Almost 20 years into the project, after various countries have joined, left and rejoined, and after 18 months of debate on the final two siting options, it was finally announced that the International Thermonuclear Experimental Reactor (Iter) is to be built in the European Union’s (EU’s) choice location, Cadarache in France.
The rejected site, Rokkasho in Japan, wins the consolation prize of a vital materials testing facility and a large share of the research work as part of a ‘privileged partnership’.
During the 18 months of negotiations, both the EU and Japan were insisting that their candidate locations would be chosen. The project’s six member countries were evenly divided: China and Russia backed the EU while South Korea and the USA backed Japan.
Favourable terms for Japan include that the EU will pay half the construction cost of the materials facility, to be built at Rokkasho. Japan will also get about 20% of the project’s 200 research posts and the position of director general although it will pay only 10% of the overall project cost. The EU will pay 50% of the construction costs of Iter itself and 10% of that budget will be spent with Japanese firms. Other member countries will pay 10%.
Soon after the siting announcement, India’s Department of Atomic Energy wrote to the European Commission to express its interest in joining the Iter project. Anil Kakodkar, chairman of India’s Atomic Energy Commission, called for a meeting with the Iter partners in order to discuss the possibility of joining as a full partner, in which it would provide a substantial contribution.
India already has several fusion research projects underway including experimental tokamak devices like ADITYA and SST 1. India has long been rumoured to be interested in joining the project, but had been prevented from doing so for over a year because of the siting impasse. Now that issue has been settled, the way should be clear for the country’s participation.
Meanwhile, China has announced that it intends to develop fusion technology on its own, despite already being a member of the Iter project. The country plans to take data from the project to build its own fusion facility.
BIG BIG BIG SCIENCE
The r10 billion scientific project, second only to the International Space Station in budget terms, has achieved mythical status. It took 19 years and 344 days to reach this point since the start of Iter discussions – and of course, fusion power has been consistently predicted to be about 40 years away since the 1950s.
Iter will be a tokamak fusion reactor that should be capable of producing a sustained 500MW of thermal power. Its plasma volume of 837m3 will be five times that of the UK’s Joint European Torus (JET) – currently the largest tokamak in the world – which can sustain plasma shots of a few megawatts for a few seconds; Iter is hoped to achieve stable plasmas lasting about two weeks.

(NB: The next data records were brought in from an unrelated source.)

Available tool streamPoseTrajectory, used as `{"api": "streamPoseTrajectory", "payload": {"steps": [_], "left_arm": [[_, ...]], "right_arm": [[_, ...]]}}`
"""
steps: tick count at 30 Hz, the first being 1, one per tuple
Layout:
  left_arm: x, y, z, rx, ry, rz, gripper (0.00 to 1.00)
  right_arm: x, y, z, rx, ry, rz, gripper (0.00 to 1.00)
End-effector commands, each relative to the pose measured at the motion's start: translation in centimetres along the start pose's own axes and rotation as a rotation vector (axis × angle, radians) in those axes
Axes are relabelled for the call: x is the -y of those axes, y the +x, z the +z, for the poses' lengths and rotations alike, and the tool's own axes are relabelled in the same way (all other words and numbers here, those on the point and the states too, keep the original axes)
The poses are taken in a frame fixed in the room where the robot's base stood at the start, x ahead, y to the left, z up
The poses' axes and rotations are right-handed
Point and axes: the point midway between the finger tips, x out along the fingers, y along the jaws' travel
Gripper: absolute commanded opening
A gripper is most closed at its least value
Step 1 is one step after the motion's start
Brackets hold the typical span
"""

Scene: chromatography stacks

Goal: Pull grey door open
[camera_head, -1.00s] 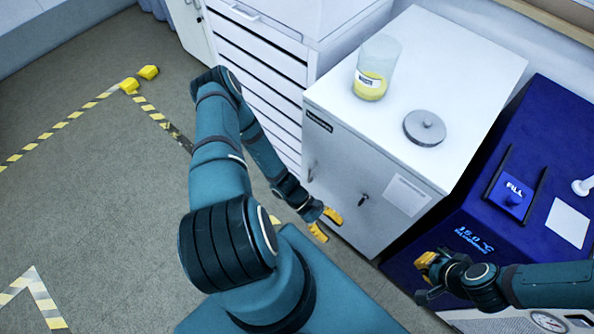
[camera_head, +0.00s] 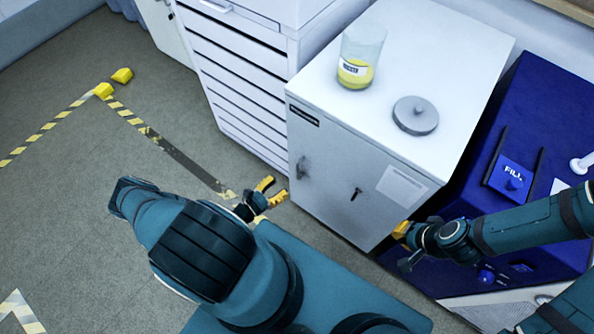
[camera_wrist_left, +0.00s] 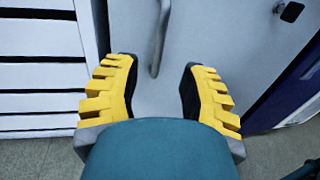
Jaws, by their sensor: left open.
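The grey door (camera_head: 335,180) is the front of a white-topped cabinet and looks closed. Its handle (camera_head: 302,168) is near the left edge, and a dark lock or key (camera_head: 356,194) sits to the right of it. My left gripper (camera_head: 271,191) is open and empty, low in front of the door's left side, apart from the handle. In the left wrist view its yellow fingers (camera_wrist_left: 160,75) point at the door, with the handle (camera_wrist_left: 160,40) beyond them, between the fingertips. My right gripper (camera_head: 403,231) is near the cabinet's lower right corner; its jaw opening is unclear.
A glass jar with yellow contents (camera_head: 358,62) and a round grey lid (camera_head: 415,115) stand on the cabinet top (camera_head: 440,60). A white drawer unit (camera_head: 245,75) adjoins at left, a blue machine (camera_head: 510,120) at right. Floor at left is open, with striped tape.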

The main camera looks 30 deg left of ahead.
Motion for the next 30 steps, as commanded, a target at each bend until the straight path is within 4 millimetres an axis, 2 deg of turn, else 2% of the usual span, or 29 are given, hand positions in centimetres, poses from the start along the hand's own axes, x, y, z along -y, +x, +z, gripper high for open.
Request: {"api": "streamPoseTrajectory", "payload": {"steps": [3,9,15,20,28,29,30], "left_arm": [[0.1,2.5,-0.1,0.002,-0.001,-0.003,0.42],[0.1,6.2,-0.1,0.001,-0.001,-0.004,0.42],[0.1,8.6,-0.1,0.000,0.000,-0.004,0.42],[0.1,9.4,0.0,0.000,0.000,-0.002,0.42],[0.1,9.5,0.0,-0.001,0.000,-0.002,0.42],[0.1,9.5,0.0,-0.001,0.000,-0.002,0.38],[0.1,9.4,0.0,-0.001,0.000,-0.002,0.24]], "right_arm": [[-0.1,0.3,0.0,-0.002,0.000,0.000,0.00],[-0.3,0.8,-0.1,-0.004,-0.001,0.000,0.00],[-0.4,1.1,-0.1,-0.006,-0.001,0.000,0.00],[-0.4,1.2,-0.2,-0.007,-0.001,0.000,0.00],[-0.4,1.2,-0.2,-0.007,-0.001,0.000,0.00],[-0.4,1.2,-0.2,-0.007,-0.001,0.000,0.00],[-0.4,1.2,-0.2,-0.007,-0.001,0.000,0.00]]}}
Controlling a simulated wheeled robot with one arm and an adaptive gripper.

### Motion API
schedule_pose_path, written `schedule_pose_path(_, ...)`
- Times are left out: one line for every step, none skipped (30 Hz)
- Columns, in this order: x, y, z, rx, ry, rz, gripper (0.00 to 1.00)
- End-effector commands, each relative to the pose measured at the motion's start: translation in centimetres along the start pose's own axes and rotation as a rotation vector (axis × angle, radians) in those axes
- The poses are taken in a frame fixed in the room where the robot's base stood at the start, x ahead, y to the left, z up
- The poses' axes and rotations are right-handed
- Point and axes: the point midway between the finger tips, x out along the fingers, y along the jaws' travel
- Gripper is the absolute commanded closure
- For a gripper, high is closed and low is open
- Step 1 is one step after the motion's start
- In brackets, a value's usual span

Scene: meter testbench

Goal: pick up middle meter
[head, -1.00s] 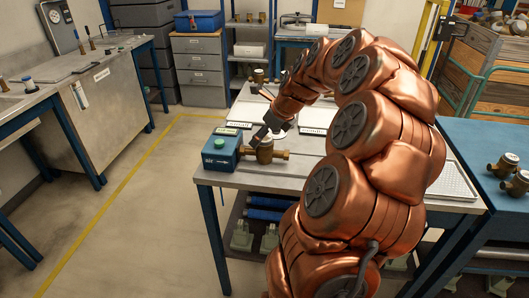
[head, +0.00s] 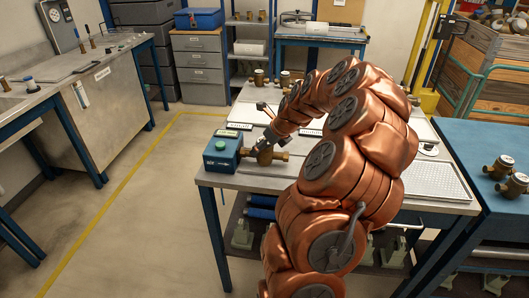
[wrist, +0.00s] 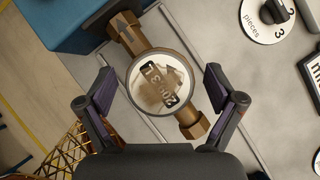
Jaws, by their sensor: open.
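A brass water meter (head: 265,156) with a round white face lies at the front left of the grey table, at the right of a blue box with a green button (head: 221,150). In the wrist view the same meter (wrist: 158,82) lies between the spread fingers, its two pipe ends running up-left and down-right. My gripper (wrist: 160,88) is open, one finger on each side of the face, and holds nothing. I cannot tell whether the fingers touch the body. In the head view my gripper (head: 264,143) is at the meter, partly hidden by my wrist.
More brass meters stand at the table's back (head: 259,77) and on a blue table at right (head: 499,167). A white perforated tray (head: 437,181) lies at the right of the grey table. A round dial marked "pieces" (wrist: 267,18) is close by. My arm hides the table's middle.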

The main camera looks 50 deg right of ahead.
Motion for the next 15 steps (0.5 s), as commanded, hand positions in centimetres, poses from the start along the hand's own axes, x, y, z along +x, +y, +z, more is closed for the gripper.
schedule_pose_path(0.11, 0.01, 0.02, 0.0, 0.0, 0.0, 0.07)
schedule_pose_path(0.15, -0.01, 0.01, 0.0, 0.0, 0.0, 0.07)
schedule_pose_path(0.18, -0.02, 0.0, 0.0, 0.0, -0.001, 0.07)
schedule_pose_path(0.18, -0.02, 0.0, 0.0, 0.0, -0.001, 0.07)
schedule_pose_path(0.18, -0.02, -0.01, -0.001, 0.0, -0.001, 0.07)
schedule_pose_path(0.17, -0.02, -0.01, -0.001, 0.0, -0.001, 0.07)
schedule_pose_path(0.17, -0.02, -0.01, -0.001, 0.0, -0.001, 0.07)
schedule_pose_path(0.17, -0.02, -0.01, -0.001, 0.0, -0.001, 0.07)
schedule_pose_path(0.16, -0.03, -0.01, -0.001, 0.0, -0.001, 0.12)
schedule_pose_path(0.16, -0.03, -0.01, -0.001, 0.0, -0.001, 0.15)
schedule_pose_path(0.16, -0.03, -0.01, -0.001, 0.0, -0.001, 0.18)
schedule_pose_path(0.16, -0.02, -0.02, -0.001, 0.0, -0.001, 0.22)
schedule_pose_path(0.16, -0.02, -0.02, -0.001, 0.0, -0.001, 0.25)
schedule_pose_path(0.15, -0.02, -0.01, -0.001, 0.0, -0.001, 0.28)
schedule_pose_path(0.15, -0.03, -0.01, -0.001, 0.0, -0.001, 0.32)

Construction should begin this year and be completed by 2015. After that the reactor should operate for another 21 years, during which fusion scientists hope to learn enough to design a demonstration power plant (already named Demo). If Iter’s dimensions could be increased by 15% and plasma density 30% it is thought that Demo could contain about four times Iter’s thermal power and be made to give something like 500MW net electrical power.
The EU has agreed to support any Japanese bid to host Demo but that would only come in about 2030, assuming the Iter project finds solutions to operational and materials problems such as developing a blanket to bombard with fusion neutrons in order to breed tritium for use as fuel. This must be done in such a way that does not overly contaminate any future power production coolant.
The Rokkasho materials testing facility will be vital to the overall fusion project. Certain low activation steels were under consideration for Iter’s construction but there was not sufficient data on their performance from other nuclear environments to satisfy regulators of their safety for Iter. Only stainless steel with an austenitic crystal form, as widely used in fission programmes, has sufficient data to qualify for use, and even that would soon become brittle beyond Iter’s operational lifetime. New materials must be qualified for use in Demo by 2025 – the time pencilled in for the start of construction.